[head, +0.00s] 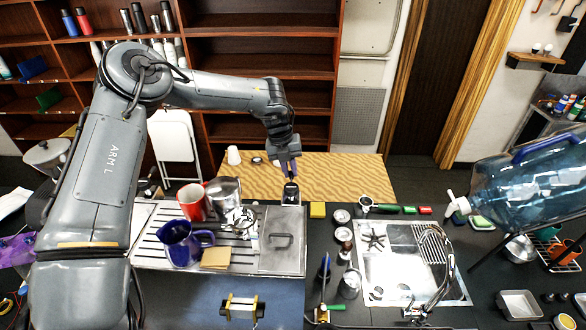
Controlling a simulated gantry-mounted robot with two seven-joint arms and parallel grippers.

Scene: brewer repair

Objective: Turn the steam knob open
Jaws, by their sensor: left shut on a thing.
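The steam knob (291,193) looks like a small dark piece at the back right edge of the brewer's metal top (270,262). My left gripper (289,178) reaches over the brewer from behind and points down, with its fingers closed at the knob. The fingers and wrist partly hide the knob, and its turn angle is too small to read. My right gripper is not in view.
A red mug (191,202), a metal pitcher (224,190) and a blue jug (182,243) stand on the brewer's slatted top. A sink (395,290) and a large water bottle (530,185) are to the right. A wooden table (340,175) lies behind.

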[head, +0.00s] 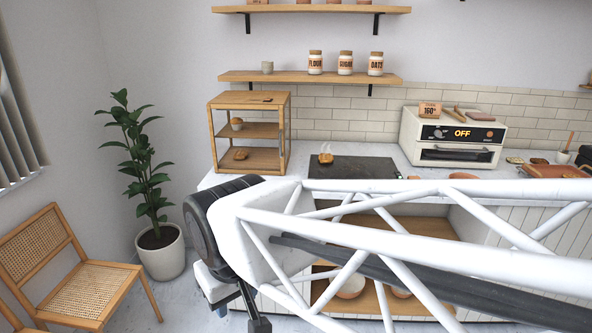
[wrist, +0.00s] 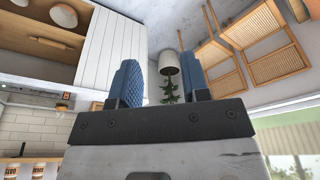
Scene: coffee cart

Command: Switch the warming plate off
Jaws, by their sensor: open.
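The warming plate appears to be the dark flat slab (head: 372,171) on the white counter in the head view. A small brown baked item (head: 326,158) sits on its left part, with faint steam above it. I see no switch on the slab; my white arm link covers its front edge. My gripper (wrist: 163,78) shows in the wrist view with two blue fingers spread apart and nothing between them.
Jar shelves (head: 310,77) hang above. A potted plant (head: 161,252) and cane chairs (head: 85,285) stand left, with open floor between plant and chairs.

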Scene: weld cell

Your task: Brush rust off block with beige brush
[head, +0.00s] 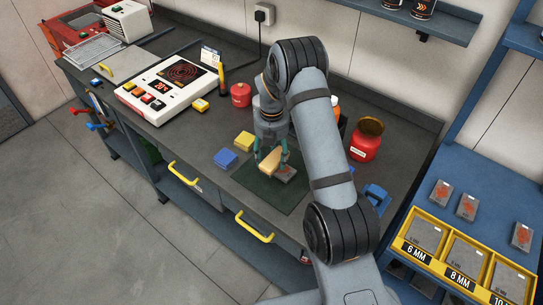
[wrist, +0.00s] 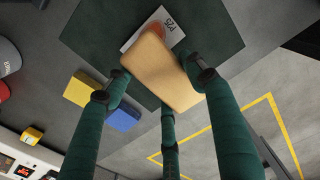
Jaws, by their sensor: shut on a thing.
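My gripper (head: 272,158), with teal fingers, is shut on the beige brush (head: 270,160) above the dark green mat (head: 262,192). In the wrist view the brush (wrist: 158,66) lies between the fingers (wrist: 165,90). A grey block (head: 286,173) lies on the mat just right of the brush. In the wrist view the block (wrist: 143,36) shows a light face with printed marks and an orange rust patch (wrist: 163,33), partly hidden behind the brush. I cannot tell whether brush and block touch.
Blue (head: 226,158) and yellow (head: 244,140) blocks sit left of the mat. A red jar (head: 366,140) stands right of my arm, a red can (head: 241,95) behind. Yellow bins (head: 462,262) and rusty plates (head: 467,206) are at right.

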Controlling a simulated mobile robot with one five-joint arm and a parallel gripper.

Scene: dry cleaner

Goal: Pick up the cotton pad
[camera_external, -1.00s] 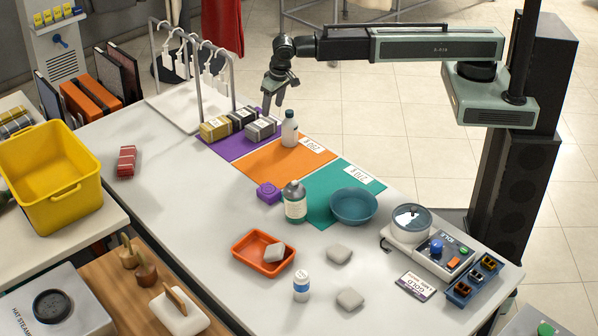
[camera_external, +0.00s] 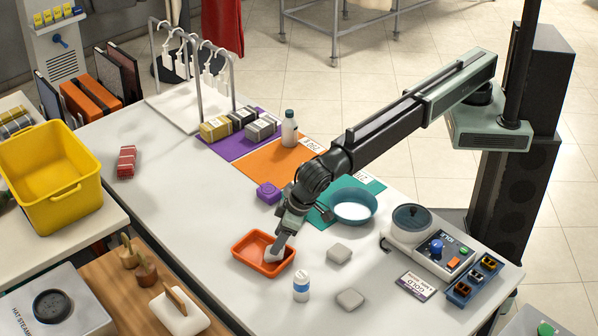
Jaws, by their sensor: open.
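An orange-red tray (camera_external: 243,244) sits on the white counter. A pale grey pad (camera_external: 271,257) lies in it, partly hidden by my gripper (camera_external: 279,246), whose fingers point down into the tray at the pad. The jaws are open; contact with the pad cannot be made out. Two similar grey pads, an upper one (camera_external: 340,252) and a lower one (camera_external: 350,299), lie on the counter to the right of the tray.
A small white bottle (camera_external: 301,286) stands just below the tray. A teal bowl (camera_external: 355,205) and a purple block (camera_external: 268,193) are nearby. A device (camera_external: 410,222) with a round lid stands at the right.

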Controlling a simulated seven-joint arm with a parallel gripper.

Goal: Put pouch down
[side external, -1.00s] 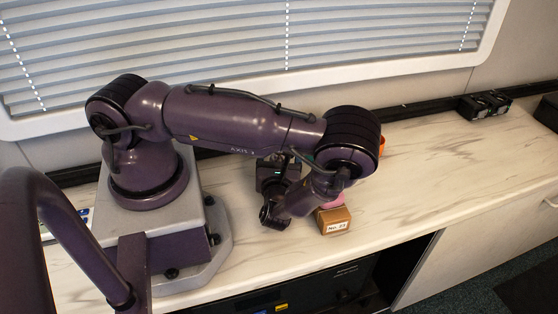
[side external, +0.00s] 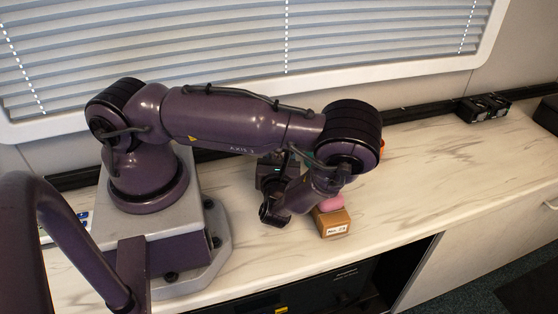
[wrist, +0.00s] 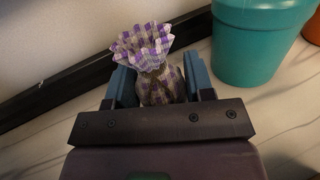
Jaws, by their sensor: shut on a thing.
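The pouch (wrist: 146,50) is a small purple-and-white checked cloth bag with a ruffled top and a brown tie around its neck. In the wrist view it stands between the two blue fingers of my gripper (wrist: 160,84), which is shut on it. The bottom of the pouch is hidden behind the dark gripper body, so I cannot tell whether it touches the counter. In the side view my arm hides the pouch and the fingertips.
A teal pot (wrist: 258,45) stands close to the right of the gripper, with an orange pot (wrist: 312,28) beyond it. A brown box (side external: 333,222) with a pink item (side external: 331,203) on top sits near the front edge. The marble-patterned counter (side external: 450,150) is clear to the right.

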* * * * * * * * *

> [EXERCISE PROMPT]:
Exclude every picture and copy the remaining data exactly.

> [ANSWER BELOW]:
[head, +0.00s] 
Controlling a simulated gantry-mounted robot with two seven-joint arms and parallel grippers.

Scene: brewer repair

Objective: Turn the steam knob open
Jaws, by their sensor: left shut on a thing.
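The steam knob (291,193) looks like a small dark piece at the back right edge of the brewer's metal top (270,262). My left gripper (289,178) reaches over the brewer from behind and points down, with its fingers closed at the knob. The fingers and wrist partly hide the knob, and its turn angle is too small to read. My right gripper is not in view.
A red mug (191,202), a metal pitcher (224,190) and a blue jug (182,243) stand on the brewer's slatted top. A sink (395,290) and a large water bottle (530,185) are to the right. A wooden table (340,175) lies behind.

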[head, +0.00s] 
[wrist, +0.00s] 
Scene: coffee cart

Command: Switch the warming plate off
Jaws, by their sensor: open.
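The warming plate appears to be the dark flat slab (head: 372,171) on the white counter in the head view. A small brown baked item (head: 326,158) sits on its left part, with faint steam above it. I see no switch on the slab; my white arm link covers its front edge. My gripper (wrist: 163,78) shows in the wrist view with two blue fingers spread apart and nothing between them.
Jar shelves (head: 310,77) hang above. A potted plant (head: 161,252) and cane chairs (head: 85,285) stand left, with open floor between plant and chairs.

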Scene: weld cell

Your task: Brush rust off block with beige brush
[head, +0.00s] 
[wrist, +0.00s] 
Jaws, by their sensor: shut on a thing.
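My gripper (head: 272,158), with teal fingers, is shut on the beige brush (head: 270,160) above the dark green mat (head: 262,192). In the wrist view the brush (wrist: 158,66) lies between the fingers (wrist: 165,90). A grey block (head: 286,173) lies on the mat just right of the brush. In the wrist view the block (wrist: 143,36) shows a light face with printed marks and an orange rust patch (wrist: 163,33), partly hidden behind the brush. I cannot tell whether brush and block touch.
Blue (head: 226,158) and yellow (head: 244,140) blocks sit left of the mat. A red jar (head: 366,140) stands right of my arm, a red can (head: 241,95) behind. Yellow bins (head: 462,262) and rusty plates (head: 467,206) are at right.

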Controlling a simulated mobile robot with one five-joint arm and a parallel gripper.

Scene: dry cleaner

Goal: Pick up the cotton pad
[camera_external, -1.00s] 
[camera_external, +0.00s] 
Jaws, by their sensor: open.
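An orange-red tray (camera_external: 243,244) sits on the white counter. A pale grey pad (camera_external: 271,257) lies in it, partly hidden by my gripper (camera_external: 279,246), whose fingers point down into the tray at the pad. The jaws are open; contact with the pad cannot be made out. Two similar grey pads, an upper one (camera_external: 340,252) and a lower one (camera_external: 350,299), lie on the counter to the right of the tray.
A small white bottle (camera_external: 301,286) stands just below the tray. A teal bowl (camera_external: 355,205) and a purple block (camera_external: 268,193) are nearby. A device (camera_external: 410,222) with a round lid stands at the right.

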Controlling a simulated seven-joint arm with a parallel gripper.

Goal: Put pouch down
[side external, -1.00s] 
[side external, +0.00s] 
[wrist, +0.00s] 
Jaws, by their sensor: shut on a thing.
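The pouch (wrist: 146,50) is a small purple-and-white checked cloth bag with a ruffled top and a brown tie around its neck. In the wrist view it stands between the two blue fingers of my gripper (wrist: 160,84), which is shut on it. The bottom of the pouch is hidden behind the dark gripper body, so I cannot tell whether it touches the counter. In the side view my arm hides the pouch and the fingertips.
A teal pot (wrist: 258,45) stands close to the right of the gripper, with an orange pot (wrist: 312,28) beyond it. A brown box (side external: 333,222) with a pink item (side external: 331,203) on top sits near the front edge. The marble-patterned counter (side external: 450,150) is clear to the right.

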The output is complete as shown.